This was the first time I saw a bee tree cut and the bees were quite ill. I (and the others) had to run. It was also the first time I had seen the Dan River or been down the steep mountains into the Dan River Gorge. I really liked all of it and still do, although I have not been “in the Mountains” for nearly two years.

How did I get into bee keeping? Lots of folks of old were afraid to sell bees to others for fear they would sell their luck, so it was sort of hard to get started. You could save a swarm from a tree, but Pa had a friend living near the Pinnacles of Dan, about four miles away that would sell him a stand. Pa said he would buy them if I would go get them with the buggy. One evening I got the horse and buggy, some sheets, and took off down the road. I got there before all the bees had come in so we watched the bees until they did. Meanwhile, in talking to the man, I found he had a small stand in a little log gum that was pretty cheap. Pa’s gum was in a plain large plank gum with cross pieces. I thought about it and decided to get both.

We wrapped them good and I got home with both gums. Pa and I set them up and they went to work. I claimed the little one as my own. The large one was Pa’s. We got plenty of honey from these, also a couple of swarms.

Ma read in some paper about patented gums and having a brother-in-law that could make them, thought that would be the thing. We ordered some pound frames, some bee gloves and a patented smoke veil, and put a few bees in this kind of gum. I am getting ahead of this story. We had these bees about a year and a half when I saw my cousin O.A. Yeatts at the store and he said he was going to the George Cockram place to cut a bee tree on Sunday if I wanted to go along. I did. He said he would be by Sunday morning and to be ready. He came by early and his friend that usually helped fish and hunt bees was not along. I asked where Will Cockram was and he said he would meet us down the road, as we were going by Jim Vipperman’s. He was going with us because it was his “bee course.” Old bee hunters claimed bee courses for the first chance in finding them. He was a good bee hunter but he had failed on these. He was getting old and the going was getting harder. He was ready anyway when we got near where he lived. We took off down the mountain toward the Pinnacles. When we got to what was called the Saddle (that is the point where you started climbing the Pinnacle or down the North or South coves, whichever), we went down the North cove, to the river. We went down the river a jump and a very steep mountain branch course they said was the George Cockram Spring Branch. There was no water in it as the spring was dry. We had to get over to one side and pull ourselves up by the trees. So, we climbed and climbed. Finally, we got there.

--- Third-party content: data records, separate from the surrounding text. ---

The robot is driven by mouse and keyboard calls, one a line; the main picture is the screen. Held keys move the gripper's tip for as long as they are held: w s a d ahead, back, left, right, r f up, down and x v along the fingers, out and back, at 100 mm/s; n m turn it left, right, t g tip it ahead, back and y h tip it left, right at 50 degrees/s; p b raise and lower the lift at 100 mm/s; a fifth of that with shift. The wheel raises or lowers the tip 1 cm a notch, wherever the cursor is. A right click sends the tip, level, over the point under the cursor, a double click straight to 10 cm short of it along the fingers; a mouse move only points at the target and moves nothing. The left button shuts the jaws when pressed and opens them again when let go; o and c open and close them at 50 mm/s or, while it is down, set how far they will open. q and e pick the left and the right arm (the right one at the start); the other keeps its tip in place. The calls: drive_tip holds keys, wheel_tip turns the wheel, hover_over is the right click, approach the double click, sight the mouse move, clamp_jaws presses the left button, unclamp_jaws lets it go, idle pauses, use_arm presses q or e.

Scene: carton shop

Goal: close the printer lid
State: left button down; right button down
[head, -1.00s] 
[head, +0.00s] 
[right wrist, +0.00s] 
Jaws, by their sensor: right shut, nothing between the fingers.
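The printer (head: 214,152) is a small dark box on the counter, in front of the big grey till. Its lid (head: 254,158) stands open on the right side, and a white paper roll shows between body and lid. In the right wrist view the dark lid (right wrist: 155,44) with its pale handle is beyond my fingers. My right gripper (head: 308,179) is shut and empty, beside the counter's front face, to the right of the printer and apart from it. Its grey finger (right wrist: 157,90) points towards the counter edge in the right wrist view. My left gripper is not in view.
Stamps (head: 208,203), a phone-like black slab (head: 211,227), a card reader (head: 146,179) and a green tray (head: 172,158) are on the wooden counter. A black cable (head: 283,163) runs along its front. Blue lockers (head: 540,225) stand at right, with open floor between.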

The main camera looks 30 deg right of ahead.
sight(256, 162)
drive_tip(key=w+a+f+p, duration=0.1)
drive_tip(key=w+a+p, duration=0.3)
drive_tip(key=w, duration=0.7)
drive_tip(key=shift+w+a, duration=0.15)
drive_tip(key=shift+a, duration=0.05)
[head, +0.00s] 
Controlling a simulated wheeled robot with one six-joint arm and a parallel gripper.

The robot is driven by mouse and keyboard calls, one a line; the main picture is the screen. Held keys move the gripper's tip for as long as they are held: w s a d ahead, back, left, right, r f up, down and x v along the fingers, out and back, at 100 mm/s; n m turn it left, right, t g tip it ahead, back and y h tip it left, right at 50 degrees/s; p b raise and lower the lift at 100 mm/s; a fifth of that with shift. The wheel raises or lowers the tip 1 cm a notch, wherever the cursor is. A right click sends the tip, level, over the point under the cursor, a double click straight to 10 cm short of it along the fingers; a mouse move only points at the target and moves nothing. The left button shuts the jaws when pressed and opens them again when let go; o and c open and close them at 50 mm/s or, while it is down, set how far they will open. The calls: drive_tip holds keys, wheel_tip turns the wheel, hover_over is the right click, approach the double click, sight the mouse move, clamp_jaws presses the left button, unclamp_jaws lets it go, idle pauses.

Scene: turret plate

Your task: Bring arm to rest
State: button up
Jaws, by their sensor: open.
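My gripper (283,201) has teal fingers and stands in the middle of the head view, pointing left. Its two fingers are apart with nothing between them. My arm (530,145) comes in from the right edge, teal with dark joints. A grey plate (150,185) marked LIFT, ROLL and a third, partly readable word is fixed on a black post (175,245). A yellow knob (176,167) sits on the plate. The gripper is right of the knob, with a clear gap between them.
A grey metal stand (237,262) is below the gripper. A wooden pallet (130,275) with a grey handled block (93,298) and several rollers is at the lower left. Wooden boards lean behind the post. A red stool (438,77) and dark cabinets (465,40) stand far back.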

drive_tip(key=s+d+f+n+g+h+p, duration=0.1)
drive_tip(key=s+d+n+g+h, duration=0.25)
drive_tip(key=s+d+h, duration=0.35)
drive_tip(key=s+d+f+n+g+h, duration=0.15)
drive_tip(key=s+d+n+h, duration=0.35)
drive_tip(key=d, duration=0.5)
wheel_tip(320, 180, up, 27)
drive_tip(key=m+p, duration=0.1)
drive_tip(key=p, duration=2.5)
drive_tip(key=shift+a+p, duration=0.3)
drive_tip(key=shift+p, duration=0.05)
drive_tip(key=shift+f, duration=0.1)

The bee tree was a tall forked tree with another tree that had stood above it laying lodged in this bee tree fork. I saw it and thought this would be a very dangerous tree to cut, but the others had lots of experience in the mountains. We had carried with us an ax, two buckets, rolls of rags, and a little sulfur and a sack. Oregon “cooned” up that large tree to where the bees were but they were on the opposite side and very hard to get to. He was able to get a little smoke to them, I really don’t know how, without falling out of that tree. They got ready to cut, knowing there was only one to get away when the tree fell back out of the mountainside. We all knew the leaning tree was likely to side swipe us when it fell. We all walked to the top to see if it gave or even quivered ever so little so we could warn the one that was chopping at once if it started to go.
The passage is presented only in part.